* [Exercise description]: In the data below, find each line containing the string "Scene" and return it.

* [Excerpted records]:
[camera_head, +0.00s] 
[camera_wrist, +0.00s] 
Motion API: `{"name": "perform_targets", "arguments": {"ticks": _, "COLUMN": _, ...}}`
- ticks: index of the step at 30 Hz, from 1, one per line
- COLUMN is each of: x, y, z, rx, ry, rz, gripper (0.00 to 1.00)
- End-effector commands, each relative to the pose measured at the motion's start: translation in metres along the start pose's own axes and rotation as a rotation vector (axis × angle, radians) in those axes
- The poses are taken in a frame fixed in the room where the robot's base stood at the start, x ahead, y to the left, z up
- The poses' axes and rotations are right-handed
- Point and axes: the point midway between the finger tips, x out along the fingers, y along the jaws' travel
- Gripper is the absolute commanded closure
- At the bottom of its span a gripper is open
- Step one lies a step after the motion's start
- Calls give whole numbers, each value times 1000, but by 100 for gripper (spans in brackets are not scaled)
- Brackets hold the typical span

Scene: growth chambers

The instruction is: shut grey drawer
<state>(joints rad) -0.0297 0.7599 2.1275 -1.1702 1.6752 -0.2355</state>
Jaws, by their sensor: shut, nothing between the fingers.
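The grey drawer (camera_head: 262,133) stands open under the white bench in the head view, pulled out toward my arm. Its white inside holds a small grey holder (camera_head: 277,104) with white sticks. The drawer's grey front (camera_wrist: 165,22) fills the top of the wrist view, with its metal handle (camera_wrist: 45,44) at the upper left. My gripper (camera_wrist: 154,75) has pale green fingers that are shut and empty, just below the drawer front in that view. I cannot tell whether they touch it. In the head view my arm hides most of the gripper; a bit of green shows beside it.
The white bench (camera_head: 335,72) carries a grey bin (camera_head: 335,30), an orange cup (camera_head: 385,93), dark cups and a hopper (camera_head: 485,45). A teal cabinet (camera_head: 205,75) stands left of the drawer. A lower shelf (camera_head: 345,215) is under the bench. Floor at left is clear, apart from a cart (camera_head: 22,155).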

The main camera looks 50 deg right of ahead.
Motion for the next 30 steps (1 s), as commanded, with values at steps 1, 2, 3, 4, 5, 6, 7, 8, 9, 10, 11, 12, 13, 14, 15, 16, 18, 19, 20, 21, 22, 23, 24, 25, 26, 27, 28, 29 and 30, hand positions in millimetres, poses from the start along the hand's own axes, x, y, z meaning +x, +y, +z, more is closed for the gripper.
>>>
* * *
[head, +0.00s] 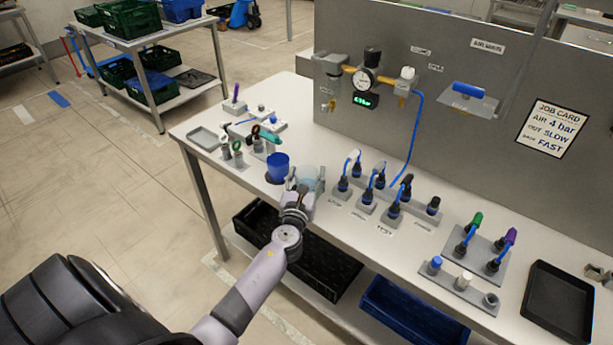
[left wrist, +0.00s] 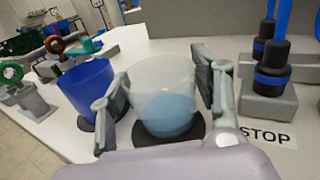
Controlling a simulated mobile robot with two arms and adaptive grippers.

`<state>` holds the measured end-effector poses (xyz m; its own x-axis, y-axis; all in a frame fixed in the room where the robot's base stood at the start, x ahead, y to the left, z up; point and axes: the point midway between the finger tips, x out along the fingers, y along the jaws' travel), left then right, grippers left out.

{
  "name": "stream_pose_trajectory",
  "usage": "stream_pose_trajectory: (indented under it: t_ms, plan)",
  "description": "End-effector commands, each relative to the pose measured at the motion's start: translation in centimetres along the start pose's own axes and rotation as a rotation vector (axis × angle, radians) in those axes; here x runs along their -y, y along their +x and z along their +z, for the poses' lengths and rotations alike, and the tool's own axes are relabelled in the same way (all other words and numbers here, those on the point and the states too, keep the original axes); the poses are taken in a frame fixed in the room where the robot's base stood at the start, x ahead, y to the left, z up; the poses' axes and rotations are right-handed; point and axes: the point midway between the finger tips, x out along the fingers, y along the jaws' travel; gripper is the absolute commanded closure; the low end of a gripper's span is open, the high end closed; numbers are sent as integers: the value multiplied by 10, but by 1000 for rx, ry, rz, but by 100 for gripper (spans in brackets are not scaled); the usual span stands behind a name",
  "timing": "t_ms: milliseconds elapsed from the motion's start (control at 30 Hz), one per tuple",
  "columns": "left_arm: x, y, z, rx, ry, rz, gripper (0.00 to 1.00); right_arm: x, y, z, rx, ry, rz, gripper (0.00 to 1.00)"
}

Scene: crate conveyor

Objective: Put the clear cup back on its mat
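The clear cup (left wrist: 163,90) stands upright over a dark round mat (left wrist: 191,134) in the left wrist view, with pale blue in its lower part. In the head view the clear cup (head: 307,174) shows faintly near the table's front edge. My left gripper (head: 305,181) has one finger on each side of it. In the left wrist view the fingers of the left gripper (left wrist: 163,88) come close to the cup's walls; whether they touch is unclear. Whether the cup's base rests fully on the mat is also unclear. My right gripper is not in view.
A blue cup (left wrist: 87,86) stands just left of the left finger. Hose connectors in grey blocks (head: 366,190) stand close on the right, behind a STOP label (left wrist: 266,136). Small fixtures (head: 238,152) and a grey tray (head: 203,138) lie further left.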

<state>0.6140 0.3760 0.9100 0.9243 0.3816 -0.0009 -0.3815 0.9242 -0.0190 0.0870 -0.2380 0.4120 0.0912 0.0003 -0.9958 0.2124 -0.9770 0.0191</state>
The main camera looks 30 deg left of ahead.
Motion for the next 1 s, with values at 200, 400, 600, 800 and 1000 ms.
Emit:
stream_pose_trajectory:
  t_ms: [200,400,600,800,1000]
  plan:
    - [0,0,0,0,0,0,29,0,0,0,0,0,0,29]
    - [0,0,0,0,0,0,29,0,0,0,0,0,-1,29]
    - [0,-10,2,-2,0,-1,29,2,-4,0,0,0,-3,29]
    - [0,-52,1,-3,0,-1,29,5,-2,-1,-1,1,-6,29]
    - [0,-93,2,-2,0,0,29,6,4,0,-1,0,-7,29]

* [Exercise output]:
Scene: growth chambers
Scene: crate conveyor

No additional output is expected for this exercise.